Mr. Benn shrugged it off.
‘‘The five lines about me are: You’re an aristocrat, you’re a multimillionaire, you’re a hypocrite, you’re mad, you’re ill,’’ Mr. Benn said in a 1994 newspaper interview. ‘‘It took me a while to realize that their purpose was to discourage people from listening to what I am saying.’’
Mr. Benn retired from the House of Commons in May 2001, after 51 years in Parliament, to ‘‘devote more time to politics.’’ By then he was the longest serving Labor MP in the history of the party, which he joined in 1942.
If anything, Mr. Benn lived more in the limelight after he retired. He became a regular broadcaster, and his 2002-3 speaking tours of Britain entitled ‘‘An Audience with Tony Benn’’ never failed to sell out. He was unsurprisingly extremely outspoken in his opposition to the 2003 war in Iraq, and days before the final commencement of hostilities traveled to Iraq to interview Saddam Hussein.
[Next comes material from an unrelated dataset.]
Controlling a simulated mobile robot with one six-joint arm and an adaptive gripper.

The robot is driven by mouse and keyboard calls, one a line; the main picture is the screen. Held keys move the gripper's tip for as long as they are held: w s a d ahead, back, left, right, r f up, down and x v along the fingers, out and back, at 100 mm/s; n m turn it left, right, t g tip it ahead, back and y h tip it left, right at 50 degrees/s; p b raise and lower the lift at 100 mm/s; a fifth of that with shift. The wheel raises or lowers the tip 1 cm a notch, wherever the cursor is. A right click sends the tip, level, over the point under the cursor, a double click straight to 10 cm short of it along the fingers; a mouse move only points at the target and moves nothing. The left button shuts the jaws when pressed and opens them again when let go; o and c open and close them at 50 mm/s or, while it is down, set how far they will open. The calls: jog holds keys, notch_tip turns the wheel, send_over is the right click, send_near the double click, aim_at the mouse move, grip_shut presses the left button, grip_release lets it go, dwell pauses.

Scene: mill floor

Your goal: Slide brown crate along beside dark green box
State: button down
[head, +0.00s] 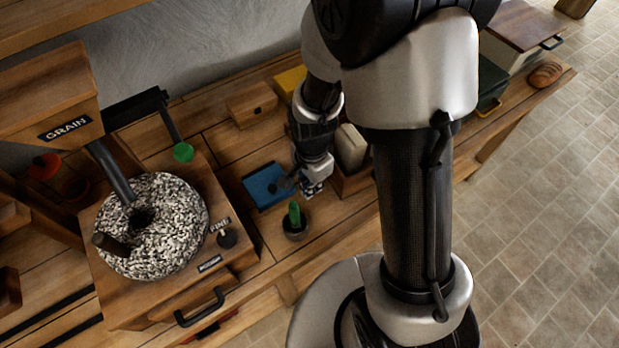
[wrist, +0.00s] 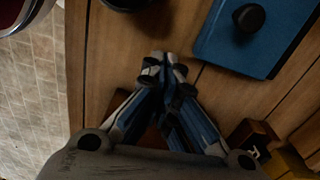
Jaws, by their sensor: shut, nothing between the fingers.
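The brown crate (head: 352,183) stands on the wooden bench in the head view, with a cream block in it; my arm hides its right part. The dark green box (head: 491,84) stands farther right along the bench, partly hidden behind my arm. My gripper (head: 312,188) is low over the bench at the crate's left end. I cannot tell whether it touches the crate. In the wrist view my gripper (wrist: 165,62) is shut and empty, its fingertips together over bare wood. The crate is mostly hidden behind the gripper there.
A blue box (head: 266,186) with a dark knob and a potted cactus (head: 295,221) stand left of the gripper. A wooden box (head: 251,104) and a yellow box (head: 290,82) are behind. The grain mill (head: 152,226) fills the left; a loaf (head: 545,74) lies far right.

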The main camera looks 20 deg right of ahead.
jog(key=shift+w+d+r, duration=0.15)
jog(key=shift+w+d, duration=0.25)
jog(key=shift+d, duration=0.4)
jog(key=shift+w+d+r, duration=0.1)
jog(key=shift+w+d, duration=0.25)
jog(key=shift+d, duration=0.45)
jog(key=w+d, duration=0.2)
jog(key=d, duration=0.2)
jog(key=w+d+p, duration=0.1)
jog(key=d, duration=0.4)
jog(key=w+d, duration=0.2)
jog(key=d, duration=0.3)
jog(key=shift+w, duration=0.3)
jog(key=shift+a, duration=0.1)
Mr. Benn was the holder of seven honorary doctorates from British and American universities and in 2003 was appointed visiting professor at the London School of Economics.
He was married to Caroline Middleton de Camp, an American and a member of a well-off Cincinnati family, from 1949 until her death in November 2000. They had three sons: Stephen, Joshua, and Hilary, who is also a Labor member of Parliament, and a daughter, Melissa.